Les PME sont évidemment un des maillons faibles de notre présence. Le rapport de la mission d'information sur les faiblesses et défis du commerce extérieur, présidée par le Président Poniatowski, identifiait cette faiblesse générale qui est aussi sensible en Inde. Le CAC 40 ne draine que peu de PME et les PME ne prennent pas spontanément l'initiative de se tourner vers l'Inde.

Pour développer nos relations, il est utile d'identifier quelques secteurs clés dans lesquels la France est bien positionnée et pour lesquels l'Inde a des besoins vitaux. Il est aisé dans ces secteurs, nous semble-t-il, de construire des liens durables.

Nous proposons de définir des objectifs chiffrés d'investissements et d'échanges économiques afin de fixer les ambitions. Il faudrait relever le niveau de nos échanges commerciaux pour parvenir à 13 milliards d'euros en 2015, disposer de 1 000 implantations d'entreprises françaises et d'une part de marché portée à 2 % du marché indien, contre 1,5 % aujourd'hui. Il nous semble possible et même indispensable d'atteindre ces objectifs.
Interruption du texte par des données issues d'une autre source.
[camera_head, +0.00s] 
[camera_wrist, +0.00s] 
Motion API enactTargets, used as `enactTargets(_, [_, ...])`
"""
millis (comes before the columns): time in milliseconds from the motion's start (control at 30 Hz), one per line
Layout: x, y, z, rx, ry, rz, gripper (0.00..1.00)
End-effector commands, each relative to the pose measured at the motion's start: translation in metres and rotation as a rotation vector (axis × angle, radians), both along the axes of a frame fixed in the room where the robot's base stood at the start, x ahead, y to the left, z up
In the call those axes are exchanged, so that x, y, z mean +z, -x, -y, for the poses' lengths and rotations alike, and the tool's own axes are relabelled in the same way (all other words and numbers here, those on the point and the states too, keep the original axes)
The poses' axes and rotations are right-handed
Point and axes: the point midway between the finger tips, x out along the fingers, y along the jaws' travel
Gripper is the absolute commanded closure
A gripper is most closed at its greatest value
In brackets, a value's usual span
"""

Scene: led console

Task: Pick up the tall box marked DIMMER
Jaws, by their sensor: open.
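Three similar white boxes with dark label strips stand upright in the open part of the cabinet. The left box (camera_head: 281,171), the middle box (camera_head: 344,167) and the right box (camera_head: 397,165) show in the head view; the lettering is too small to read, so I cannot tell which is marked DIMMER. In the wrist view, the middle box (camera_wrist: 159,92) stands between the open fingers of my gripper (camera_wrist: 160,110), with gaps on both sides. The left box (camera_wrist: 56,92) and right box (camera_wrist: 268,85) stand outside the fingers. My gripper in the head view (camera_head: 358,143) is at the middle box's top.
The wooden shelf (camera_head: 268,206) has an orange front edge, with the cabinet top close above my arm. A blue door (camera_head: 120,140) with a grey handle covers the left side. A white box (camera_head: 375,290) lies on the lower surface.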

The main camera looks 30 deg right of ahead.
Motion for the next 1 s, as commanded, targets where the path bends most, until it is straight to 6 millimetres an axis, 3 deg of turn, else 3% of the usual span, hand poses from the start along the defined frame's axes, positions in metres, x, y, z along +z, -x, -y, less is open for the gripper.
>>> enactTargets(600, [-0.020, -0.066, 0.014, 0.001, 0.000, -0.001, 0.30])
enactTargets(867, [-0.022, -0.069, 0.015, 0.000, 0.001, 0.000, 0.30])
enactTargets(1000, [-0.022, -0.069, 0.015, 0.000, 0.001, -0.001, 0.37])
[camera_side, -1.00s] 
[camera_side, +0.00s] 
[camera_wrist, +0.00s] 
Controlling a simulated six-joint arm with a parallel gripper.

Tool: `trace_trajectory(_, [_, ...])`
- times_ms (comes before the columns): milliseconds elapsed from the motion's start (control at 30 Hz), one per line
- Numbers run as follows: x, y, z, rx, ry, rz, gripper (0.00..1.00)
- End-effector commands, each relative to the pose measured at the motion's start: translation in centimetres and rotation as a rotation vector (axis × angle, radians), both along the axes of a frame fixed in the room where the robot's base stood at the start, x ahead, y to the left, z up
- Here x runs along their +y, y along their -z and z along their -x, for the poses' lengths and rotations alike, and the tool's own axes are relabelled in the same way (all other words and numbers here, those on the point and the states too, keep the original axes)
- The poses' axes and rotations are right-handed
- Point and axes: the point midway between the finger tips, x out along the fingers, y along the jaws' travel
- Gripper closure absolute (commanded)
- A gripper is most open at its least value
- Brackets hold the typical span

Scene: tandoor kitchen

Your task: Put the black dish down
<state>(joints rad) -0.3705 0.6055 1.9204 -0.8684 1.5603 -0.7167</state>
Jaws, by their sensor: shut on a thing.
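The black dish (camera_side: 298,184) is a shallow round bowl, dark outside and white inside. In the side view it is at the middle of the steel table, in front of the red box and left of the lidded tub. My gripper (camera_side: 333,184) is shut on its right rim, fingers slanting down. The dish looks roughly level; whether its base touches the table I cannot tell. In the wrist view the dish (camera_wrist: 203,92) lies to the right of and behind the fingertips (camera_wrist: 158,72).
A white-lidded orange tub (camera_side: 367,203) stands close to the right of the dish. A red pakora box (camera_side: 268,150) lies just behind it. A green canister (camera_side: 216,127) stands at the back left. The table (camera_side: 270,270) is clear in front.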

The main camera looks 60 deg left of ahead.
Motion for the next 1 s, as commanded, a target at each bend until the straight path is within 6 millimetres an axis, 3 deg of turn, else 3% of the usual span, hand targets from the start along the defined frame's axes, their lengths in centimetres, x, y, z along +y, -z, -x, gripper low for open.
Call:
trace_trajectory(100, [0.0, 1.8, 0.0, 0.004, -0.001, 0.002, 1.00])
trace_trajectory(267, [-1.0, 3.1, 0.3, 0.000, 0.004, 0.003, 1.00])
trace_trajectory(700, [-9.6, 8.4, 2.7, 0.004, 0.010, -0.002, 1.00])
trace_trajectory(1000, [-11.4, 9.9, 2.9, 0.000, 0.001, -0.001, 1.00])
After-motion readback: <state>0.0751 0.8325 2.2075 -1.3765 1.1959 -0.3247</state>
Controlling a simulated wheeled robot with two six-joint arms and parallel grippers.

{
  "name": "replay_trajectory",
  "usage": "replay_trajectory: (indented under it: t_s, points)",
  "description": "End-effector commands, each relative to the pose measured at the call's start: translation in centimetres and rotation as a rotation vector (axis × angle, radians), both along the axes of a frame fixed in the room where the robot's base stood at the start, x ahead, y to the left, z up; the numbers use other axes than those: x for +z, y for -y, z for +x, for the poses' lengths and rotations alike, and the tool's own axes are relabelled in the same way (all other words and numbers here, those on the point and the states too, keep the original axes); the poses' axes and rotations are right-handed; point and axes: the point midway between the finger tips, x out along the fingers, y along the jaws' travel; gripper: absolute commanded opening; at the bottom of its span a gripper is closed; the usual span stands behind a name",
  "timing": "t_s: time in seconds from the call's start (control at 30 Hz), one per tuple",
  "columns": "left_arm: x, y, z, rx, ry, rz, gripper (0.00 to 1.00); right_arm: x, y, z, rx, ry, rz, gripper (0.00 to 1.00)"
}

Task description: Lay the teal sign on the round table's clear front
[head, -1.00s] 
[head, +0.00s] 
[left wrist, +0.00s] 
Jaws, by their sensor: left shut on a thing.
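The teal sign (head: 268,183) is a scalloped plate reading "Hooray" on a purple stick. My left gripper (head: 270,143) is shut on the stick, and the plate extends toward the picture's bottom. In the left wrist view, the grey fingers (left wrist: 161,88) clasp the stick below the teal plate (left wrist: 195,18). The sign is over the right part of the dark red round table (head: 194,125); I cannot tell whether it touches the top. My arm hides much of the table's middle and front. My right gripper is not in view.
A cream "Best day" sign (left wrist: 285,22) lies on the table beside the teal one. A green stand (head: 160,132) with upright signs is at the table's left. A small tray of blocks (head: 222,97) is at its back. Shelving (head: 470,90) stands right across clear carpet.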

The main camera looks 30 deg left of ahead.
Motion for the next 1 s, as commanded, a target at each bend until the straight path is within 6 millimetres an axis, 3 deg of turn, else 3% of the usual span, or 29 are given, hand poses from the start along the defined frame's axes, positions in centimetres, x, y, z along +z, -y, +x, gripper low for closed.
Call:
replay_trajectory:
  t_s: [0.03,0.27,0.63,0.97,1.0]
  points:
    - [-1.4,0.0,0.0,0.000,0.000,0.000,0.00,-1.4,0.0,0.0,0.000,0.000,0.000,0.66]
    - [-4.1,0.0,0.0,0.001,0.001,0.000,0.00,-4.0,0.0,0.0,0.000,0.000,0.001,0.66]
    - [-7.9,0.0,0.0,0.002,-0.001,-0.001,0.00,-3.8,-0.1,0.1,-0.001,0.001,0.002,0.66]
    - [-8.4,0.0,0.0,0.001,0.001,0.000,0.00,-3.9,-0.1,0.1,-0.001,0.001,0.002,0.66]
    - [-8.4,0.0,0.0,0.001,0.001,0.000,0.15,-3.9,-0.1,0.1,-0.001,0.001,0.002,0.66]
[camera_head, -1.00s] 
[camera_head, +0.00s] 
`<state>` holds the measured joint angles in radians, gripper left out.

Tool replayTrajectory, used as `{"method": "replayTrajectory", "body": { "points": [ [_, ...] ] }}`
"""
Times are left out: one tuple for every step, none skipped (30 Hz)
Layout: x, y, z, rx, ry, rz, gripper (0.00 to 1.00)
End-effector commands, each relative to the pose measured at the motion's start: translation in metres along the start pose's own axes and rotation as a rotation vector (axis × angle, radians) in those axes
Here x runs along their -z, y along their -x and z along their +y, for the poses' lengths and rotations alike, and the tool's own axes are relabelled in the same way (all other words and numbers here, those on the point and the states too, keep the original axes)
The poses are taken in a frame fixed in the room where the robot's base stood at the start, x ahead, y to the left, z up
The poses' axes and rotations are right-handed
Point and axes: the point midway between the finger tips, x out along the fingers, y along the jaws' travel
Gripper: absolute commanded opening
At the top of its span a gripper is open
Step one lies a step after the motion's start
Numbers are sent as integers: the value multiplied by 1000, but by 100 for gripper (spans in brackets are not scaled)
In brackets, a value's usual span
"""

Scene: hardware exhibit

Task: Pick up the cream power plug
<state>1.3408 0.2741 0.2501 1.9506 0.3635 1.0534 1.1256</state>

Nous proposons aussi des collaborations utiles dans un certain nombre de secteurs. Nous en identifions particulièrement trois : l'énergie évidemment, les secteurs agricole et agro-alimentaire, dans un pays où 40 % de la production agricole est perdue en l'absence de chaîne du froid, d'infrastructures et de circuits de distribution adéquats, enfin le développement des infrastructures notamment urbaines, où des entreprises françaises excellent, sont reconnues et remportent des marchés en Inde, comme le métro de Bangalore et celui de Bombay, pour lequel Alstom et la RATP se sont alliées.